My new year has been busy so far, as the silence on this blog testifies. I am living through the most exciting times in my life: Step by step, the business we wanted to create is coming into being - with the first round of investment from friends and family - and the elements, accreditation, technology and content falling in place. Indeed, it has all the elements of an adventure: That scary feeling that this may still all come apart, the disappointments of being turned down all too often, and the very frequent realization that the big boys are also in the same game, do knock us down at times. But, one of the reasons we get the rejection is because what we are talking about do not conform to people's expectations about an education business. Hence, this post intended as a clarification - three areas where our proposition is different from existing models, therefore, counter-intuitive perhaps:
1. Reverse Legitimacy: Frequently, we face this objection - global operations are for the big boys. The business model everyone understands is the one you establish first at your home country and then grow slowly, first to Europe and then elsewhere. That's how things usually work, and particularly in Education, which is always nationally embedded. However, we are global first, and this is only natural. The business was born in the crevices of a globalization, at a point when students, more than ever before, were crossing borders to study, and knowledge, more than ever before, was being produced and shared across the borders. Following the usual Born-in-Wimbledon model would have been going back in time for us. But this makes us atypical, and the business receives more than its fair share of scepticism.
2. It's A Network: For us, 'education' does not reside in a campus. We see this to be the factory mentality of education, where the student goes to campus and gets educated, being so last century. For us, the knowledge is out there, particularly in an international context, to be constructed, to be discovered and to be realized. We see our business to be not an export business of British degrees but an enabler of conversations and connections, and us, not as a college but a connector and facilitator. So, our business model is a network: It is not content being produced in one place and channeled through the outlets, but a constant flow of knowledge and ideas where we create value through interactions and exchange, and our value is 'proportional to the square of the number of connected users' (Metcalfe's Law). But this is counter-intuitive, and as some will say, perhaps undermines the concept of authority so integral to our models of expertise.
3. Co-Production: Our international outlets are not distributors of knowledge, but they will be co-producing them. The we-know-better arrogance has bedeviled international education like nothing else, and an impoverished version of home country offering is usually available for students who can't afford to travel. This is always problematic, because regardless of the claims of convergence, differences still matter, and hugely. Today, the biggest opportunity in emerging markets like India isn't about global export, but in harnessing the opportunity inside the country. We want our students to have global perspective and local expertise, together. And, to do this, we are creating a model of co-production, where the students are taught by two tutors in sync, and are embedded in constant conversations and explorations of finding a better way.

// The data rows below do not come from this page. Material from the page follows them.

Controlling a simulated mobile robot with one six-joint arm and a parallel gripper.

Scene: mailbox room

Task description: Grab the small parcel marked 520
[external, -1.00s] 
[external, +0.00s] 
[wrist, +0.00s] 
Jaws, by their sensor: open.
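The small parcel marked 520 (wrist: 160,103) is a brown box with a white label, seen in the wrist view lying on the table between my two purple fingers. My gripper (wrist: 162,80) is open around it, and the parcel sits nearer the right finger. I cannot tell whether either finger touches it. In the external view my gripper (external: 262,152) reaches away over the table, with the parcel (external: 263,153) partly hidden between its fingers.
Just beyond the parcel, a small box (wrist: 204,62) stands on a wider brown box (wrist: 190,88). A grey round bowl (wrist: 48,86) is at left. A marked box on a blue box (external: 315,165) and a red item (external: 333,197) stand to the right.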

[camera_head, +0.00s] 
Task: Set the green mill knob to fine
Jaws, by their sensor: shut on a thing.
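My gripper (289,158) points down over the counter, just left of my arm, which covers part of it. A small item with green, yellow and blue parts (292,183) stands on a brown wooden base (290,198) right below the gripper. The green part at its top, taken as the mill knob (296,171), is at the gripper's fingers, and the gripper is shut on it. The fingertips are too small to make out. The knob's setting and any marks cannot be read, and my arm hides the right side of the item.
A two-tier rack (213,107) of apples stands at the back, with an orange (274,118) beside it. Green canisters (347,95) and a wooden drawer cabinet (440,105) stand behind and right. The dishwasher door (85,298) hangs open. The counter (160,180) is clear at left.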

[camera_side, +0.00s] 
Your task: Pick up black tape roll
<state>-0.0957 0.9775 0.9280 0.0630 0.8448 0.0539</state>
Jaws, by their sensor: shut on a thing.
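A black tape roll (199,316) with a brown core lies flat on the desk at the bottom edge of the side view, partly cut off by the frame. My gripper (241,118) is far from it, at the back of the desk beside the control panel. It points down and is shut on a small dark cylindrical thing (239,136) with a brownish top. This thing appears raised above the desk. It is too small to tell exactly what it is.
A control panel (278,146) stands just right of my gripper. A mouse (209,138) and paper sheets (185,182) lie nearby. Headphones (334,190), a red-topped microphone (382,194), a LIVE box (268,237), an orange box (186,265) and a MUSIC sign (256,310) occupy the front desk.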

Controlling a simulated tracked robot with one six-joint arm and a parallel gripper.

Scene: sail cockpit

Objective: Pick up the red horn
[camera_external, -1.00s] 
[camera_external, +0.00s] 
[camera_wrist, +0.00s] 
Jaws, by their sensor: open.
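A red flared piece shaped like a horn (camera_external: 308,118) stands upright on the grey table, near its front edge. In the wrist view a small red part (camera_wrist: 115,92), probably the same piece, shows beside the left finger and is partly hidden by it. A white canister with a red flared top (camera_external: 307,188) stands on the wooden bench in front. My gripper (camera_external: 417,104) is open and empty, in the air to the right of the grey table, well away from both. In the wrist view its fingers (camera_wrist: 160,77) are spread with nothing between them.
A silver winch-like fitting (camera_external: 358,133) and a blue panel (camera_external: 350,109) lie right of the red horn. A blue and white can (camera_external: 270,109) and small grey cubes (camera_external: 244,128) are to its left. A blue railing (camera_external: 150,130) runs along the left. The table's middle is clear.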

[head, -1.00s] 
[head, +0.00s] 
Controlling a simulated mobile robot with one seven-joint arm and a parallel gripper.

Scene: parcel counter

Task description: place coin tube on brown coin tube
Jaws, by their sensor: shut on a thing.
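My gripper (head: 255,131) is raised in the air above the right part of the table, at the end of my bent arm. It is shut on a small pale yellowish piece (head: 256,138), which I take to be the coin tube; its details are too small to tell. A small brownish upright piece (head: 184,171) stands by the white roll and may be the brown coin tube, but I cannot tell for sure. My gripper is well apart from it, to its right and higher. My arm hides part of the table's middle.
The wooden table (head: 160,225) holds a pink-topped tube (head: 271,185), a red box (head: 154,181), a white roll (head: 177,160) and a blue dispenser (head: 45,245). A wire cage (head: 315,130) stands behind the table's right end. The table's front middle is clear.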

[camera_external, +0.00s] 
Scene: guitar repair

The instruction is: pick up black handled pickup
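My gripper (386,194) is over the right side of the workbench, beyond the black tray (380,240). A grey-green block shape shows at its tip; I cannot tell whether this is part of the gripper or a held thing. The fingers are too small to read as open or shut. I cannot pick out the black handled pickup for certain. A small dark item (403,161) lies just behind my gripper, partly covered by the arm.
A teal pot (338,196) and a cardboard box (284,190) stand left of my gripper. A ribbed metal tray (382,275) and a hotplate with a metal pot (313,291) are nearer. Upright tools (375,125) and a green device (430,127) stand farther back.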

The secret sauce that we are rooting our faith on isn't technical wizardry, but humility. Education gives you humility, the Hindu sages claimed, and we are back in the Ground Zero, as education became a path to privilege and such inconvenient lessons were forgotten. In fact, humility can be a potent strategy, because it is uncommon. We are hoping that never-in-short-supply humiliation that a small company like ours have to go through will give us our lifeblood, humility, in abundance. That way, it can become a self-reinforcing model, surprisingly easy to achieve, but ever so absent from the entrenched institutionalism and faux heritage of the higher ed mindset.